Few stories in the Torah have so fascinated the biblical scholars and critics as “Yoseph and his Brothers”. For some, it proves that our ancestors were beset by the normal challenges of life: jealousies, seductions, power-plays, and spiritual confusion. Yakov is depicted as a feeble and ineffective father who fostered jealousy between his sons by playing favorites with Yoseph. This perceptive and powerful decision maker, who survived the hatred of Esav and the devious evil of Lavan, was finally bested by his own beloved sons.

The twelve sons are depicted as vying for attention and potential national dominance. They sold their own brother for a few silver coins, and they lacked the moral fortitude and courage to admit their shortcomings.

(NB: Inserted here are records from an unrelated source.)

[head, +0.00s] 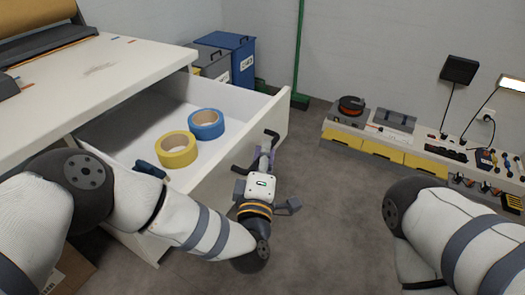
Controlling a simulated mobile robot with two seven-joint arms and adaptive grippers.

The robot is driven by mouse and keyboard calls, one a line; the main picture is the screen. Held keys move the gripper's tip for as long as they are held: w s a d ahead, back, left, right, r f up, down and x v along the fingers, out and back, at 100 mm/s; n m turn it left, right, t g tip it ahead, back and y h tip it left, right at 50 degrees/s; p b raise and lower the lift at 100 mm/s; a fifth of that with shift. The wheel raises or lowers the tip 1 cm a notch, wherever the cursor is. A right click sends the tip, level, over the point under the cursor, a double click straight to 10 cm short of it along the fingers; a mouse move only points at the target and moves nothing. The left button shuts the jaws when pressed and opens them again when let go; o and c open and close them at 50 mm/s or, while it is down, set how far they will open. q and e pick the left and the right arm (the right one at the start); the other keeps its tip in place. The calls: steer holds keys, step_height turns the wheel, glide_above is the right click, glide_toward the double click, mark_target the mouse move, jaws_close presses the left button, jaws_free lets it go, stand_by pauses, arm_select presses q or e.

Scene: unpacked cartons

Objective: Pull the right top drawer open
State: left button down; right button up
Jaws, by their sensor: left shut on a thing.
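The white drawer (284,115) is pulled out from the white cabinet (95,75), and its inside shows. My left gripper (265,158) is at the drawer's outer front face, shut on the dark drawer handle (271,136). The gripper's fingers partly hide the handle. My right arm comes in at the lower right, and its gripper is outside the picture.
A yellow tape roll (177,149) and a blue tape roll (206,124) lie in the drawer. Blue and grey bins (238,50) stand behind. A low bench (390,137) with tools runs along the right wall. The grey floor between is clear.

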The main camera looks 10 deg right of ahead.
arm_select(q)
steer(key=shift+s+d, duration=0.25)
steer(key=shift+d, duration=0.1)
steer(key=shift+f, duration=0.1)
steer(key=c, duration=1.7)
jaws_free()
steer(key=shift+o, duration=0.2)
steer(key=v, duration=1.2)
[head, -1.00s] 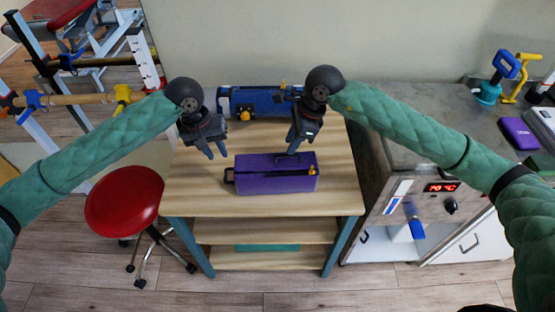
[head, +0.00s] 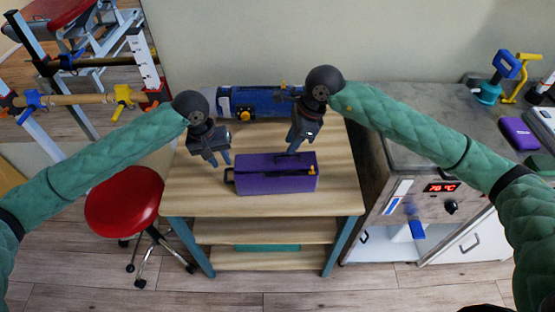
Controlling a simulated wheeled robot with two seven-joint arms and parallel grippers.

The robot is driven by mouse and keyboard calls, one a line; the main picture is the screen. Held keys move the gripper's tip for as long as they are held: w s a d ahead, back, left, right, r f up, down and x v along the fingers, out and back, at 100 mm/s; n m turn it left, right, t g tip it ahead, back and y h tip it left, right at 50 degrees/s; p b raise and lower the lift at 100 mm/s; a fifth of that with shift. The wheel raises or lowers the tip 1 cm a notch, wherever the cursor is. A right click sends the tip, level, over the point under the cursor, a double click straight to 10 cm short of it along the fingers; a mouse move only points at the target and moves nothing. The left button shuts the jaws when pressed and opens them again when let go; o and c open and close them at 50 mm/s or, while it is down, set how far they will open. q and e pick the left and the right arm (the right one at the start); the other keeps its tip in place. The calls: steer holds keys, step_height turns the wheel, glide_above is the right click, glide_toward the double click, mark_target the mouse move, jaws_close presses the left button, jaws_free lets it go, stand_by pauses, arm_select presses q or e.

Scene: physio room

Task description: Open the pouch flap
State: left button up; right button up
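A purple pouch (head: 276,178) sits on the wooden table top, with a dark loop handle at its left end and a small yellow tab near its right end. My left gripper (head: 222,163) is above the table at the pouch's left end, pointing down; its fingers look apart, with nothing seen between them. My right gripper (head: 298,146) is over the pouch's back top edge, fingertips close to it. Whether it touches the pouch, or how far apart its fingers are, I cannot tell. The pouch's top looks closed.
A blue case (head: 255,100) with a yellow knob lies at the table's back. A red stool (head: 124,200) stands left of the table (head: 205,202). A heater cabinet (head: 420,205) with a red display stands right. The table's front left is clear.

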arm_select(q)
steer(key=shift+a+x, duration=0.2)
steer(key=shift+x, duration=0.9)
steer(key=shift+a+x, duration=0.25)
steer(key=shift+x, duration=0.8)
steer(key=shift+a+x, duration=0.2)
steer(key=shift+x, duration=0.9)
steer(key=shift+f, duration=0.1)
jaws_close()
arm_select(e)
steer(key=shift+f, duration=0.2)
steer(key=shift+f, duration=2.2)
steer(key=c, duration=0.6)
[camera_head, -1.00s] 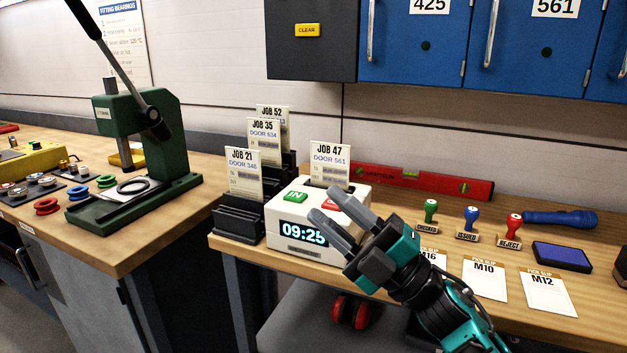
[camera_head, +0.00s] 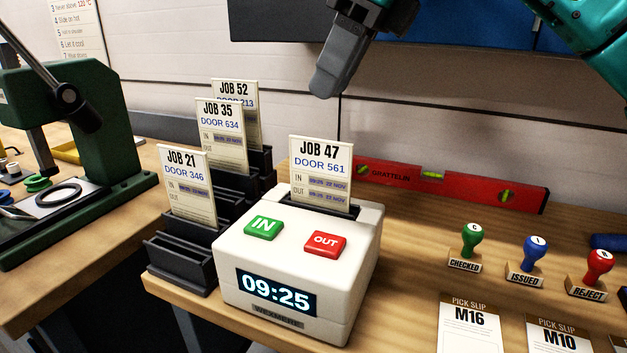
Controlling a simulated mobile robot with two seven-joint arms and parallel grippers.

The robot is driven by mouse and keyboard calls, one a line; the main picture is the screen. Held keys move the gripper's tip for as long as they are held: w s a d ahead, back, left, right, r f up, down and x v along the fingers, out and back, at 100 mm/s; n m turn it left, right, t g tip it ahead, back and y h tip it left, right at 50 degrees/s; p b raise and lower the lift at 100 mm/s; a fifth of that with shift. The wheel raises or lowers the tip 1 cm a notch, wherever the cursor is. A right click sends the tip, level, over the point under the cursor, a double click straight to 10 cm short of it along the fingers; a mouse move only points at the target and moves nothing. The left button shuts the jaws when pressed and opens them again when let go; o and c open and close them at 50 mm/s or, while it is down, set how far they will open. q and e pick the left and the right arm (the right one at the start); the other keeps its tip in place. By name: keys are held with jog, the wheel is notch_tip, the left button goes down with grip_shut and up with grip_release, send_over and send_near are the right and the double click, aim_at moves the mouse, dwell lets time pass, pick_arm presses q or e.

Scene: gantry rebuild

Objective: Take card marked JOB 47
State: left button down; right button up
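The card marked JOB 47 (camera_head: 320,170) stands upright in the slot on top of the white time clock (camera_head: 228,250). It reads DOOR 561, and its IN and OUT lines both carry stamps. The clock has a green IN button (camera_head: 264,228), a red OUT button (camera_head: 325,243) and a display (camera_head: 275,292) reading 09:25. My right gripper (camera_head: 326,84) hangs above the card, apart from it, its grey fingers pointing down. They show side-on, overlapping, so any gap between them is hidden. Nothing shows between them. My left gripper is out of view.
A black stepped rack (camera_head: 178,262) left of the clock holds cards JOB 21 (camera_head: 187,185), JOB 35 (camera_head: 221,135) and JOB 52 (camera_head: 236,97). A red spirit level (camera_head: 450,184) lies behind. Stamps and pick slips lie to the right. A green press (camera_head: 95,150) stands left.

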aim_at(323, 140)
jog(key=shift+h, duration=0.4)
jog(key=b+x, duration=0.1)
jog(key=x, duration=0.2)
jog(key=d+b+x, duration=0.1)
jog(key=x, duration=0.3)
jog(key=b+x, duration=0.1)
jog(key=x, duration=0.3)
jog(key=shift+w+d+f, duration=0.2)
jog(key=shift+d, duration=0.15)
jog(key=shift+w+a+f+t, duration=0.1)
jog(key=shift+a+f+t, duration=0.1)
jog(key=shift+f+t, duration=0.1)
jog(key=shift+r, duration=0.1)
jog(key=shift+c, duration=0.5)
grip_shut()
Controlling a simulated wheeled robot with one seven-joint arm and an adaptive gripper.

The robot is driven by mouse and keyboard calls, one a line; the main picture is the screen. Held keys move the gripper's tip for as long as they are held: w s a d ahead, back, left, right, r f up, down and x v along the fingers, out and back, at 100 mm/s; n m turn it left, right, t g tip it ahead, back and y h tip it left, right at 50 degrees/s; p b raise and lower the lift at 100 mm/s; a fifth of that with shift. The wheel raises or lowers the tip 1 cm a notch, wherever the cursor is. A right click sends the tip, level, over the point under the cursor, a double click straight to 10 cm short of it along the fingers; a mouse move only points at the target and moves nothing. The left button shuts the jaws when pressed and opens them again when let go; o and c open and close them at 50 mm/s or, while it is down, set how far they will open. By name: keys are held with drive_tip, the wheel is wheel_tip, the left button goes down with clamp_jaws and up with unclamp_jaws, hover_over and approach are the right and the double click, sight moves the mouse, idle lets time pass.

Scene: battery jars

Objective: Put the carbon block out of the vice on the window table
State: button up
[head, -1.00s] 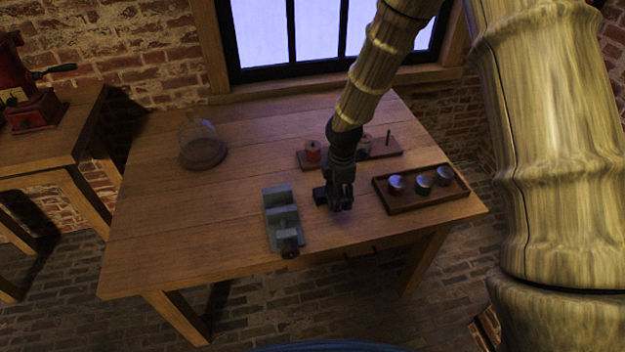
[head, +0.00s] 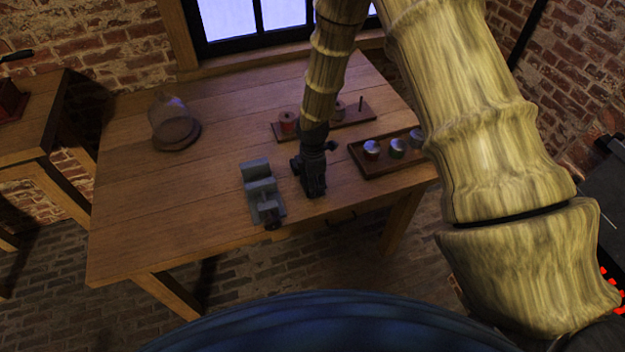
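The grey vice (head: 259,188) stands near the front edge of the window table (head: 150,225). I cannot make out a carbon block in its jaws or elsewhere; it may be hidden or too small and dark to tell. My gripper (head: 315,193) is a dark shape pointing down just right of the vice, apart from it in the picture. Its fingers are too dark and small to show whether they are open or shut, or whether they hold anything.
A brown tray (head: 366,165) with several metal-lidded jars stands to the right, partly behind my arm. Behind my gripper is a wooden rack (head: 352,118) with red-topped spools and a peg. A glass dome (head: 170,115) stands back left.

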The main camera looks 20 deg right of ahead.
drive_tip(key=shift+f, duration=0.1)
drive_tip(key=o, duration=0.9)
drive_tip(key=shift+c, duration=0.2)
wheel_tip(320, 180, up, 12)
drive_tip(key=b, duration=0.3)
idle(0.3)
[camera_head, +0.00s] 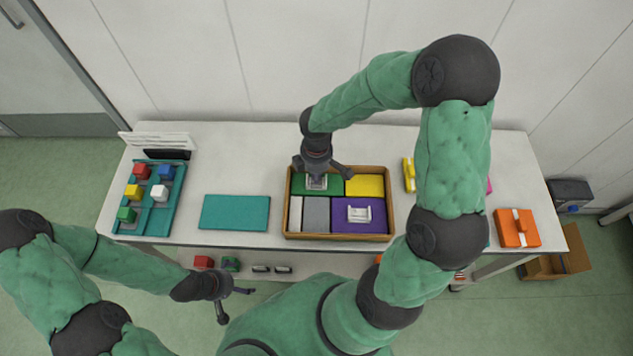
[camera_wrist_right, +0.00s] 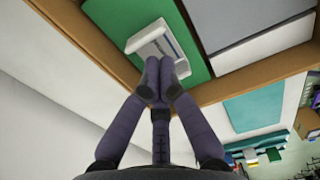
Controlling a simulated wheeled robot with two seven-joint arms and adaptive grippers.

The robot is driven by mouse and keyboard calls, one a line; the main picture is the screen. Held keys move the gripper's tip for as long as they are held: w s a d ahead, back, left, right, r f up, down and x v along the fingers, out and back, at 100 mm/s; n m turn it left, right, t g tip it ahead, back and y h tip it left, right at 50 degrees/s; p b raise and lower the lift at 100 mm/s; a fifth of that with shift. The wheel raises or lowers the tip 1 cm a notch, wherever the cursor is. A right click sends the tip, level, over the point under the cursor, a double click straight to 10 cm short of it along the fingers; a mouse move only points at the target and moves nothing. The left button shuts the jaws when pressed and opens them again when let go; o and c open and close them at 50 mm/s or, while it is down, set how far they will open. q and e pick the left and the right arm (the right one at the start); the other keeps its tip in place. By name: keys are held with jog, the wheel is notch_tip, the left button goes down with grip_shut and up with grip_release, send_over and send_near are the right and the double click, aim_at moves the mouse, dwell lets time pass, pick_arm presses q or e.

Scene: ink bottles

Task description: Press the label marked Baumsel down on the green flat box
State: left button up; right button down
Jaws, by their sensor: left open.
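The green flat box (camera_head: 338,191) lies in the back left compartment of a wooden tray (camera_head: 288,210). It also shows in the right wrist view (camera_wrist_right: 110,15). A white label piece (camera_head: 316,183) is at the green box; it shows in the right wrist view too (camera_wrist_right: 150,40). Its lettering cannot be read, and its lower edge is hidden by my fingertips. My right gripper (camera_head: 318,178) points down above it. Its fingertips (camera_wrist_right: 165,72) are drawn together at the label, with no clear sign of it between them. My left gripper (camera_head: 238,305) is open and empty, in front of the table.
The tray also holds yellow (camera_head: 364,185), grey (camera_head: 316,213) and purple (camera_head: 375,222) boxes. Another white piece (camera_head: 359,214) sits on the purple one. A teal mat (camera_head: 235,212) and a teal rack (camera_head: 127,218) with coloured blocks lie left. An orange box (camera_head: 516,229) lies right.

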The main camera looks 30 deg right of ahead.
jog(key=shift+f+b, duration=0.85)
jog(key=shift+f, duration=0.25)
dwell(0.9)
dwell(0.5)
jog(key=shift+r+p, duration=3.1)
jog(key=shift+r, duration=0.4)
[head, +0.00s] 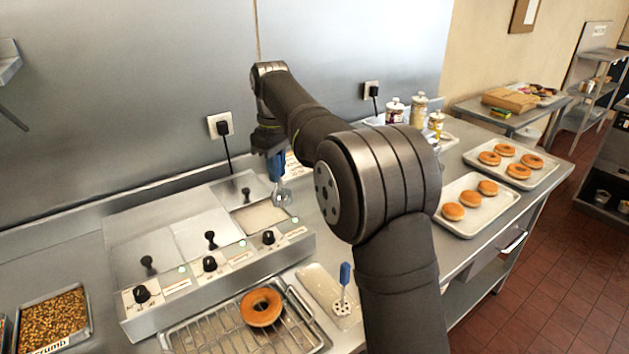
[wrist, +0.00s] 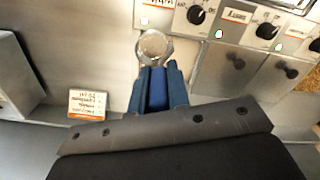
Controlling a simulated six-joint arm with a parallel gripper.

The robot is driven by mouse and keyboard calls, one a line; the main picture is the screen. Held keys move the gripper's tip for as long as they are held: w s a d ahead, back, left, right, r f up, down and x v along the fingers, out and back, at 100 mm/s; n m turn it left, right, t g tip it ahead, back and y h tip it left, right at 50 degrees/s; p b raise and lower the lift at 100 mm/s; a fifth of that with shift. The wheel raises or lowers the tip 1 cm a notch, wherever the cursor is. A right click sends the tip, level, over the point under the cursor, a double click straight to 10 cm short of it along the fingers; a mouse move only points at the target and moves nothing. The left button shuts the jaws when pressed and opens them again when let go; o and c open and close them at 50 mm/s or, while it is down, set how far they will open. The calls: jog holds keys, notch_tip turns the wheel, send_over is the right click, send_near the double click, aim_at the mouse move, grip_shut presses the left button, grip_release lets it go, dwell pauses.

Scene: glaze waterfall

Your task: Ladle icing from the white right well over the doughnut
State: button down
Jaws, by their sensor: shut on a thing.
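My gripper (head: 270,142) is shut on the blue handle (head: 277,166) of a ladle, which hangs roughly upright, bowl down. The clear-looking bowl (head: 282,196) is above or at the right edge of the open right well (head: 258,220), which shows pale icing. In the wrist view the blue handle (wrist: 158,90) sits between my fingers, with the round bowl (wrist: 153,45) beyond; I cannot tell whether it holds icing. The doughnut (head: 261,307), golden and apparently bare, lies on a wire rack (head: 205,330) in front of the wells.
The left lid (head: 140,250) and middle lid (head: 200,232) cover the other wells. A crumb tray (head: 50,318) is at left; doughnut trays (head: 478,218) are at right.

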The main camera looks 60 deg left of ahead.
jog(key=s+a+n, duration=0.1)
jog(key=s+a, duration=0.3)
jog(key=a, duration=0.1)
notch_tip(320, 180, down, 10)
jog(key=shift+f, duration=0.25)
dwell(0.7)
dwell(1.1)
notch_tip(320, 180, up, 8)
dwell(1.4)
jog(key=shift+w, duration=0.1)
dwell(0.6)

Instead, they conspired to hide their guilt by leaving their elderly father to suffer years of pain.

Yoseph is depicted as a vain and self-centered young man whose ego-directed sense of destiny fueled the jealousy that his brothers felt toward him. His rags to riches story is viewed as the forced maturation of a young man cast adrift in a society, more sophisticated and cosmopolitan than the farm-like simplicity of Canaan and the home of Yakov. He battled temptation and persecution and is industrious, highly intelligent, and ambitious. He wielded his good looks and insightful mind with the skill of a sculptor who must incorporate every natural flaw and color in the stone to produce an art of lasting beauty. In the end, opportunity through the dreams of Pharaoh’s officers, presented itself and he skyrocketed to success.

Allow me to tell you the rest of the story. With the death of Rachel and Binyamin’ birth, the 12 essential components of the Jewish people were completed. These “12 Shevatim – Tribes” contained within them the means for attaining national eternity and world redemption. However, it required the critical number of 12. Yakov Avinu had requested from Hashem, “And I will return whole to my father’s home”. This request was a special prayer that he merit to raise a family who would all participate in the eternity of the nation. Avraham had Yishmael; Yitzchak had Esav; but Yakov had 12 sons, each worthy of being a major contributor to the future of the people. In this regard he was truly the “The chosen among the fore-fathers”. As the progenitor of these 12 sons, Yakov had to train each one separately, and all 12 collectively, to accept responsibility for the development of the Jewish nation.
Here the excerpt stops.